**Work required**
Beginning with the first line below, please repeat the material exactly, ending with the line that includes "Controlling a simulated".

**Stored data**
• • • • • • •

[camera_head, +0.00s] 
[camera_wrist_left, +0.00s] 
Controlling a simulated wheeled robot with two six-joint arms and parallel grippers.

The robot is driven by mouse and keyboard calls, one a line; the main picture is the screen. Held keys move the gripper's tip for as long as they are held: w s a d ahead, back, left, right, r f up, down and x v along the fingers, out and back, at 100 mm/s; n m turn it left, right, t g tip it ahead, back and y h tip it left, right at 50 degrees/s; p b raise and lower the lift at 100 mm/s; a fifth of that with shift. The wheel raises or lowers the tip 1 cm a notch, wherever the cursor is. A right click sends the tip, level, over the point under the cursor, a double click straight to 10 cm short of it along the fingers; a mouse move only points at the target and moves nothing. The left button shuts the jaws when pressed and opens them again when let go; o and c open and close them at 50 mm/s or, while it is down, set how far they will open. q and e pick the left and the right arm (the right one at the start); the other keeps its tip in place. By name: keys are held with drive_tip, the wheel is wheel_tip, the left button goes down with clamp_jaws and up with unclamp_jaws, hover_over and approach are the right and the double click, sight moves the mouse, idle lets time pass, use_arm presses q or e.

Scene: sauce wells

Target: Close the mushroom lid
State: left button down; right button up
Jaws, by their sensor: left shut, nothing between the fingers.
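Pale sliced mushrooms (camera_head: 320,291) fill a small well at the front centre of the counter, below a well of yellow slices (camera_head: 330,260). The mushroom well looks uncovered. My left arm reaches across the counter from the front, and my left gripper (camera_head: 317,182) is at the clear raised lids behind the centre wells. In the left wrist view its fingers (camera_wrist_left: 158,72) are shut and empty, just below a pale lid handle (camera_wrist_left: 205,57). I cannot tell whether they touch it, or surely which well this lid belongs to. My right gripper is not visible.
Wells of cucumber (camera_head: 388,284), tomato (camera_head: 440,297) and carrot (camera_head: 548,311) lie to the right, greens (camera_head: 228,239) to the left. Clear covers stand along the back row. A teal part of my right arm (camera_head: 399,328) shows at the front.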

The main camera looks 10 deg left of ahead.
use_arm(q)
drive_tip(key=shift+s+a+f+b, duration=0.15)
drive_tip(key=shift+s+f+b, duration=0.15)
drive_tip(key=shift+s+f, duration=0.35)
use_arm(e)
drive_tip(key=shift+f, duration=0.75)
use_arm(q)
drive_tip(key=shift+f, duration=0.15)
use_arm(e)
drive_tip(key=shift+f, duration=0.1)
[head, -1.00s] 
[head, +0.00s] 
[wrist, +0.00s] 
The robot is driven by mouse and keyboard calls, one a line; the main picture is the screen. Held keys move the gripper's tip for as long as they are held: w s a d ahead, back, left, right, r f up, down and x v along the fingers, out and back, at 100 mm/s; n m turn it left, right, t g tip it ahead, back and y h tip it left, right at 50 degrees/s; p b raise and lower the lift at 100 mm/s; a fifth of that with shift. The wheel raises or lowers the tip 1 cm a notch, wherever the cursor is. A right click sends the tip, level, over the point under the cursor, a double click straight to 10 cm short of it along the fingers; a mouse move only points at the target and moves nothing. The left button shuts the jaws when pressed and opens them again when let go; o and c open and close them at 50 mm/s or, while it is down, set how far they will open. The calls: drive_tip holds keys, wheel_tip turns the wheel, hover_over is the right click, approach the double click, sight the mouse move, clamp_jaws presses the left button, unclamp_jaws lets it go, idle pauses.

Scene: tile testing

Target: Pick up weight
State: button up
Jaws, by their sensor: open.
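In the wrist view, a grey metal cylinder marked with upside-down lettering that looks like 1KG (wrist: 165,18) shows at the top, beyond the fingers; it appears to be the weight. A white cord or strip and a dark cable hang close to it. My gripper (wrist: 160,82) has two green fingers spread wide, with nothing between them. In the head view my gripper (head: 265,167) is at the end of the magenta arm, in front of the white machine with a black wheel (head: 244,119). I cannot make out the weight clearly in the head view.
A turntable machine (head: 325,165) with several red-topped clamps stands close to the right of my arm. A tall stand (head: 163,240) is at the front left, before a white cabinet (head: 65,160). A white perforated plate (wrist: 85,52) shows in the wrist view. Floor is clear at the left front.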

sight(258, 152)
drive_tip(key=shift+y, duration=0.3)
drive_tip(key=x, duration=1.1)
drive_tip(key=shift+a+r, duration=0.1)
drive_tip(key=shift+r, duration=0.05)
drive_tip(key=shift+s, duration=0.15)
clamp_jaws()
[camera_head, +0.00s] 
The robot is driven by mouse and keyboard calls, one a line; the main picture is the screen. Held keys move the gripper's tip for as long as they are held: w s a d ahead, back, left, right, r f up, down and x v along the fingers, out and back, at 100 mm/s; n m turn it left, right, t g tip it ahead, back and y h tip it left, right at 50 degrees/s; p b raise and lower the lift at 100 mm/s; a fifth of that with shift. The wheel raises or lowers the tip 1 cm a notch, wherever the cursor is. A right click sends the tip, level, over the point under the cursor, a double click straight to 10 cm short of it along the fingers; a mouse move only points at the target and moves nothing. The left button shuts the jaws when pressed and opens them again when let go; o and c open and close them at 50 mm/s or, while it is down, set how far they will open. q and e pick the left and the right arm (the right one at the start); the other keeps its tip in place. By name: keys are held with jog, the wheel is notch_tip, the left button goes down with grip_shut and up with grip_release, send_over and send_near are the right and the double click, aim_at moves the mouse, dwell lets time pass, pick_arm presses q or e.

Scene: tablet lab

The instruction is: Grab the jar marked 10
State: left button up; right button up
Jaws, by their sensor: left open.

• • • • • • •

**Completed exercise**
[camera_head, +0.00s] 
[camera_wrist_left, +0.00s] 
Controlling a simulated wheeled robot with two six-joint arms and parallel grippers.

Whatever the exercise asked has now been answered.